The fact that I had to Google what part of the cow “beef cheeks” refers to should tell you I’m not the intended customer for Union League Cafe. But after hanging the old Jansport in the coat check closet, they sat me and my two friends down and gave us the deluxe treatment.
My lunch at Union League was defined by the fancy-pants routine of “fine dining” that you’d expect: oddly shaped knives, forks and spoons, a caraffe of water placed on the table that the waiter always poured for you, the absence of plastic cups.
Moving all that aside (because service and ambiance are going to be the strong suit of a place like Union League), how was the actual food itself?
The Restaurant Week lunch menu included a main course and a dessert. For the main course, there was a choice of butternut squash risotto, seared arctic char “grenoblaise” (pronounced “jenoblahshdhshh”), or slow-braised beef cheeks. Whenever I see red meat not cooked in a dining hall, I jump on it, so I got the beef cheeks, which was accompanied by house-made potato gnocchi, carrots and pearl onions.
The cheeks came in fours. My first two were tender, stringy, roasted to perfection — I could have sliced them with a spoon. The second two cheeks, on the other hand, were fatty and chunky — one of them was like a meat Rolo with a fatty center. Averaging the four chunks together (two good, two bad), it was still a pretty darn good plate of beef cheeks. I particularly enjoyed the gnocchi, which achieved that great doughy quality of the pasta without tasting undercooked.

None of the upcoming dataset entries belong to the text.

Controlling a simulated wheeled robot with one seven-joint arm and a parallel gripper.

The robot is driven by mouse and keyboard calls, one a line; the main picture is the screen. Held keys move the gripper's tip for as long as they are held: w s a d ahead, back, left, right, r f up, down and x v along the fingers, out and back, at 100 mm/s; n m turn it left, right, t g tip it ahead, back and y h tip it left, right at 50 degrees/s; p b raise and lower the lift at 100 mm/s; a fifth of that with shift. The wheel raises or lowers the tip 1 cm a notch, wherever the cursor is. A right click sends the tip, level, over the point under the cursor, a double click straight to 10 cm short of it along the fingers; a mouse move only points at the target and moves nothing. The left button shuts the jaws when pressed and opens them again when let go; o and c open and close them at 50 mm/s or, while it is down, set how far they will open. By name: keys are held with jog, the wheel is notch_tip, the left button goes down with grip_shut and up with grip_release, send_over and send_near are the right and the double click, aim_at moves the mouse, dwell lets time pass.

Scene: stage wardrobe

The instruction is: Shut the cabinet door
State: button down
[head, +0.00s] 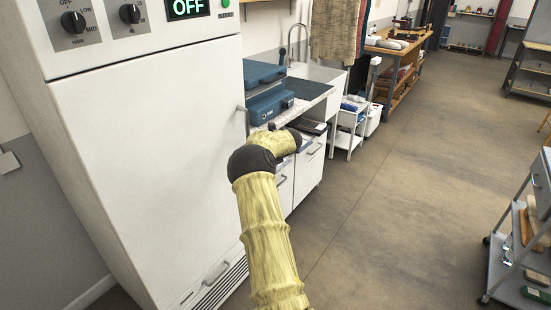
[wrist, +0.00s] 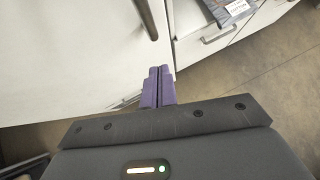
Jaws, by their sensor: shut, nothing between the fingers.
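The tall white cabinet (head: 130,56) stands at the left in the head view. Its large white door (head: 150,150) has a bar handle on the right edge (head: 242,119). The door also fills the upper left of the wrist view (wrist: 70,50), with its handle (wrist: 148,18) at the top. I cannot tell whether the door is fully flush with its frame. My gripper's purple fingers (wrist: 158,84) are together and empty, near the door's edge below the handle; contact is unclear. In the head view my arm hides the fingers.
A low white drawer unit (head: 312,165) stands right of the cabinet, under a counter with a blue case (head: 270,102). A white trolley (head: 347,135) is beyond it. Open floor (head: 400,200) lies to the right, with a grey wheeled cart (head: 520,240) at the far right.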

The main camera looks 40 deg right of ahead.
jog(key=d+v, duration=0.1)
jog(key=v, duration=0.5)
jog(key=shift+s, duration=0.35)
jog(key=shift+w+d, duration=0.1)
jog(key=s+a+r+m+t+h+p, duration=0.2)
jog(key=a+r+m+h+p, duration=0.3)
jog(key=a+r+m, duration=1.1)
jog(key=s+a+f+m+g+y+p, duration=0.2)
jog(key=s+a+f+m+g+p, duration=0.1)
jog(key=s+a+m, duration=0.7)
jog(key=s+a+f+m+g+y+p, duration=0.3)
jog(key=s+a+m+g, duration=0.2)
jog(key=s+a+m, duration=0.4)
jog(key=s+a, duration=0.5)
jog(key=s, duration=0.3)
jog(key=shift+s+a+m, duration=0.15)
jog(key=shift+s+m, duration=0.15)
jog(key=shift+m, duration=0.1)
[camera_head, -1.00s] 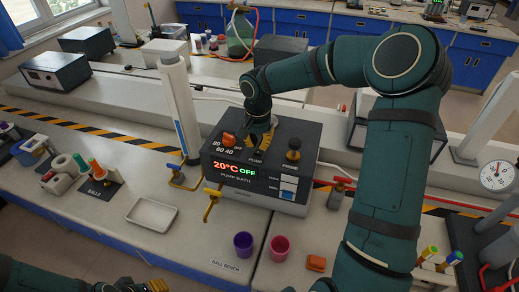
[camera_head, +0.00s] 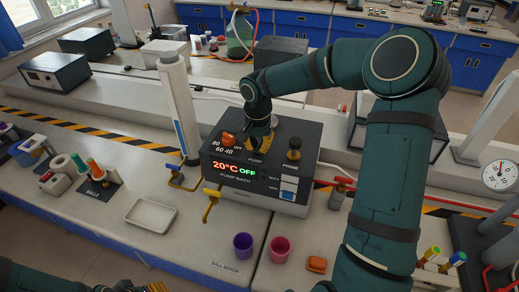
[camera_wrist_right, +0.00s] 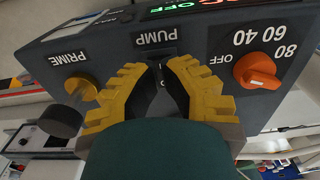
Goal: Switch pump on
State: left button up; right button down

For dessert, I had snow eggs with light meringue and vanilla creme anglaise. What are snow eggs? Your guess is as good as mine. The waiter described them as meringue that was cooked like a poached egg, but they looked and tasted an awful lot like a marshmallow, which was fine because I like marshmallows. You get two big plops of fluffy snow swimming in vanilla creme anglaise (which is basically melted ice cream) per serving, and though it’s a challenge to finish it all, it’s definitely worth it.
Overall, it was a good, if not really good, meal, but I’m not knocking down Union League’s doors to go back any time soon. In a place where the ambiance is so fancy and the service is so perfect, how could any food ever match it? But then again, I brought a backpack to the place, so perhaps it’s the type of food meant for people who wear business suits.